Il s’agit donc de mener un combat plus large contre les crises multiples qui nourrissent le terrorisme, comme la pauvreté, la discrimination, l’instabilité des systèmes politique, économique et sécuritaire, l’exclusion sociale et l’atteinte aux droits humains. «Le travail de prévention consiste aussi à remédier aux causes profondes pouvant conduire au terrorisme, notamment la pauvreté, la discrimination, la désillusion, les carences en matière d’infrastructures et d’institutions et les violations flagrantes des droits humains», précise le chef de l’ONU, pour lequel la prévention demeure «l’approche la plus efficace pour juguler cette menace».
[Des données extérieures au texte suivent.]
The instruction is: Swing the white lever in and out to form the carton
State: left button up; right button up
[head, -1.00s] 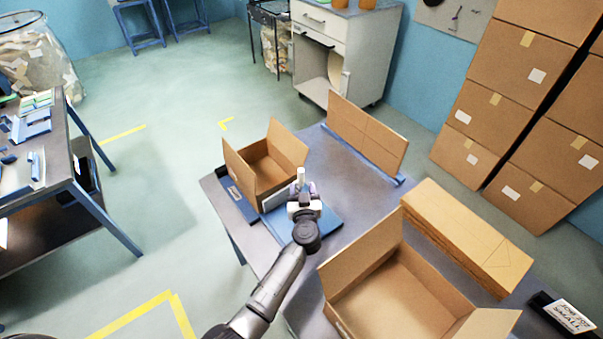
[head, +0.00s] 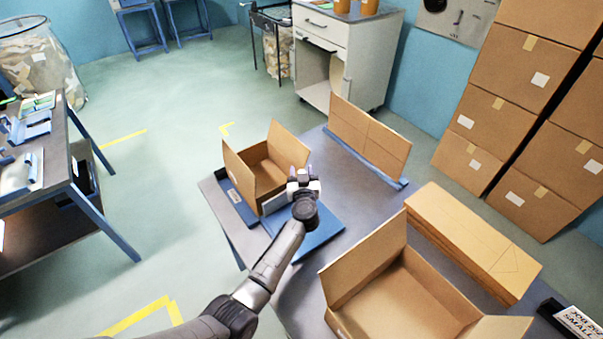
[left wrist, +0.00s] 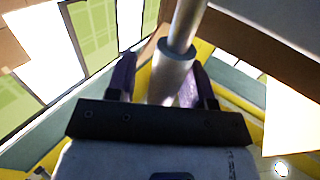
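The open carton (head: 240,176) stands on the blue forming fixture (head: 322,232) at the left end of the grey table. My left gripper (head: 304,176) is at the carton's near right side, above the fixture. In the left wrist view the lever (left wrist: 174,72) appears as a pale grey-white rod with a thicker lower part. It stands between the purple fingers of my left gripper (left wrist: 158,82). The fingers are spread, with a gap on the left side of the rod. In the head view the gripper hides the lever. My right gripper is out of view.
A larger open carton (head: 398,305) stands at the table's near side, beside a stack of flat cardboard (head: 470,240). An upright cardboard sheet (head: 368,135) stands in a blue holder behind. Stacked boxes (head: 520,70) stand right. The table's middle is clear.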

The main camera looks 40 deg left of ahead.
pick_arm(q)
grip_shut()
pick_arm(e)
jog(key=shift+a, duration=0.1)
Combattre le terrorisme, c’est également s’attaquer à ses sources de financement. «Le terrorisme puise son financement dans des activités criminelles, telles que le blanchiment d’argent, l’exploitation minière illégale et le trafic d’armes, de stupéfiants, d’antiquités et d’êtres humains», relève M. Guterres, selon lequel l’ONU apporte un soutien pratique et coordonné aux Etats membres à travers la mise en œuvre de la Stratégie antiterroriste mondiale.
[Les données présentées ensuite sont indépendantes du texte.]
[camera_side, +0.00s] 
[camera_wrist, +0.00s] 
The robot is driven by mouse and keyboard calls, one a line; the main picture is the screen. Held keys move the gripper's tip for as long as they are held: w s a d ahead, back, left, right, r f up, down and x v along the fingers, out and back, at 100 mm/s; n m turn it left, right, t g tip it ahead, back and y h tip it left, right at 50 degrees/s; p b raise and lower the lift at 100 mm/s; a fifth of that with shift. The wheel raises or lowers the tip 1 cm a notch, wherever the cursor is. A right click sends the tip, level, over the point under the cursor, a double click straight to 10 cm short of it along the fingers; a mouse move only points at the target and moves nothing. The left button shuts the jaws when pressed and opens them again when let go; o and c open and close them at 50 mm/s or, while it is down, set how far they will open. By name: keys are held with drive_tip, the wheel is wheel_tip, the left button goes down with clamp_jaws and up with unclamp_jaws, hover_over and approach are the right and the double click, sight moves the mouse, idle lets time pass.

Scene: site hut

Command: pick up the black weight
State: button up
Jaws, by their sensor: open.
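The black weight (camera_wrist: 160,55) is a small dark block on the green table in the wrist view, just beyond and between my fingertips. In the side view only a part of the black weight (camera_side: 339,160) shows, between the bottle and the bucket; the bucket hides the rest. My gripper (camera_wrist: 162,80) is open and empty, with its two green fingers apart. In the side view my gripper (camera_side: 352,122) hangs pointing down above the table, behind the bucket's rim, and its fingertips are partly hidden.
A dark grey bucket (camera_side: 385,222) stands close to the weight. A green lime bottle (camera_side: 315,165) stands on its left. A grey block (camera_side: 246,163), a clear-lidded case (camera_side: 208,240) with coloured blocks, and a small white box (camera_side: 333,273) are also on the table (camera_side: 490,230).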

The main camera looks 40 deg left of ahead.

Cette stratégie repose, notamment, sur l’élimination des conditions propices à la propagation du terrorisme, l’appui des moyens des Etats pour prévenir et lutter contre ce fléau, le respect des droits de l’homme et le renforcement du rôle joué par le système de coordination mis en place par les Nations unies. «Nous travaillons en étroite collaboration avec la société civile, notamment les victimes du terrorisme, les chefs religieux, les femmes et les jeunes, afin d’élaborer des mesures, des politiques et des programmes de lutte contre le terrorisme», précise le chef de l’ONU.

Le nouveau bastion d’EI et d’Al Qaïda

Le secrétaire général adjoint du Bureau des Nations unies contre le terrorisme, Vladimir Ivanovich Voronkov, exprime, pour sa part, ses inquiétudes quant à l’expansion que connaît la menace terroriste dans le monde, appelant à «une réponse régionale et internationale solide et coordonnée». Selon lui, l’usage grandissant des nouvelles technologies, du cyberespace et des réseaux sociaux «a conféré une dimension plus complexe à cette menace dans plusieurs parties du monde, notamment en Afrique».
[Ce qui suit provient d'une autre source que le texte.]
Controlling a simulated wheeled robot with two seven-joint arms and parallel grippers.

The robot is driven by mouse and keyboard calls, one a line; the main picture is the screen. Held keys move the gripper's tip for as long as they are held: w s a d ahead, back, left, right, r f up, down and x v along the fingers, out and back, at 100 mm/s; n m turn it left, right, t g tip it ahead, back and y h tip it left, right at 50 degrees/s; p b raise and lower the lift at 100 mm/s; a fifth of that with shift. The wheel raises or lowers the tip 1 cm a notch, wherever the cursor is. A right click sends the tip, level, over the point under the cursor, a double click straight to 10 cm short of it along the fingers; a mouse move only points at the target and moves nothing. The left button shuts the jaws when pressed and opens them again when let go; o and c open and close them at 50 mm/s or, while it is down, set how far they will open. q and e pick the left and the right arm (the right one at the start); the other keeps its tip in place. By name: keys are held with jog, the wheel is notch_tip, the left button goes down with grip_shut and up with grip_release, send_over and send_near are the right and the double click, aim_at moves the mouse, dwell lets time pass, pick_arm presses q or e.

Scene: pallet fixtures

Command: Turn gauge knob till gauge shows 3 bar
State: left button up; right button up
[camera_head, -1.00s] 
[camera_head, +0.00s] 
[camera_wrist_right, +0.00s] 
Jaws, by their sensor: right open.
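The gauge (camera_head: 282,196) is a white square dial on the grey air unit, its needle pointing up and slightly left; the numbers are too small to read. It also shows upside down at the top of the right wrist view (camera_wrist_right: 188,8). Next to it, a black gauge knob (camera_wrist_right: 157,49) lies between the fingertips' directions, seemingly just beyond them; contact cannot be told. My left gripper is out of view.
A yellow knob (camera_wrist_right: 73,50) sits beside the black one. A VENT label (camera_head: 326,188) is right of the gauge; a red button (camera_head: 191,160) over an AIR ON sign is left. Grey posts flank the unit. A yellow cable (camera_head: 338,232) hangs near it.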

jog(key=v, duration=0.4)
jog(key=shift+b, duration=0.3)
Aujourd’hui, l’Afrique est considérée comme l’épicentre du terrorisme international. Selon Jihad Analytics, une plateforme de collecte de données sur le terrorisme, plus de la moitié des attentats revendiqués par le groupe Etat islamique en 2022 ont été commis dans dix pays africains. Parmi eux, il y a le Nigeria, le Niger, le Cameroun et le Tchad, qui sont la cible de Boko Haram. Depuis son allégeance à l’Etat islamique (EI), cette organisation terroriste élargit son champ d’actions au Bénin, au Burkina Faso et au Ghana.

Le Mali est aussi ciblé particulièrement par les groupes terroristes affiliés à Al Qaïda au Maghreb islamique (AQMI). Selon l’Institut d’études stratégiques du Nigeria (ISS), l’Etat islamique en Afrique de l’Ouest (EIAO) et le groupe terroriste Ansaru, qui a prêté allégeance en 2022 à AQMI, se sont établis dans d’autres régions du Nigeria. «La montée du banditisme et des enlèvements est le signe d’une aggravation de l’insécurité dans le bassin du lac Tchad. Le Nigeria en est actuellement l’épicentre, mais le phénomène prend de l’ampleur dans le nord du Cameroun. Les attaques de trains, les prises d’otages et les flux d’armes marquent de plus en plus cette région déjà vulnérable.

Les zones nord-ouest et nord-centre du Nigeria sont particulièrement touchées, avec une probable expansion par-delà les frontières du pays», précise l’ISS, selon lequel, «entre janvier et juin 2022, le Nigeria a été visé par 305 attentats de l’EI, devenant le deuxième pays le plus touché dans le monde par des attentats terroristes, après l’Irak». Les données sur le terrain confirme la volonté déjà affichée par l’EI de «rester et de s’étendre» en Afrique.

D’ailleurs, dans une publication en juin 2022, l’EI a ouvertement et clairement appelé ses «membres» à faire «Hijra al djihad» en allant s’installer dans les pays africains. Ce qui confirme la thèse selon laquelle EI et Al Qaïda veulent faire du continent africain leur bastion, après avoir subi d’importantes pertes en Irak et en Syrie. La progression de ces groupes terroristes en Afrique exige une réponse multilatérale rapide. Pour ce faire, l’ONU annonce la tenue en 2024 d’un Sommet africain sur la lutte contre le terrorisme au Nigeria.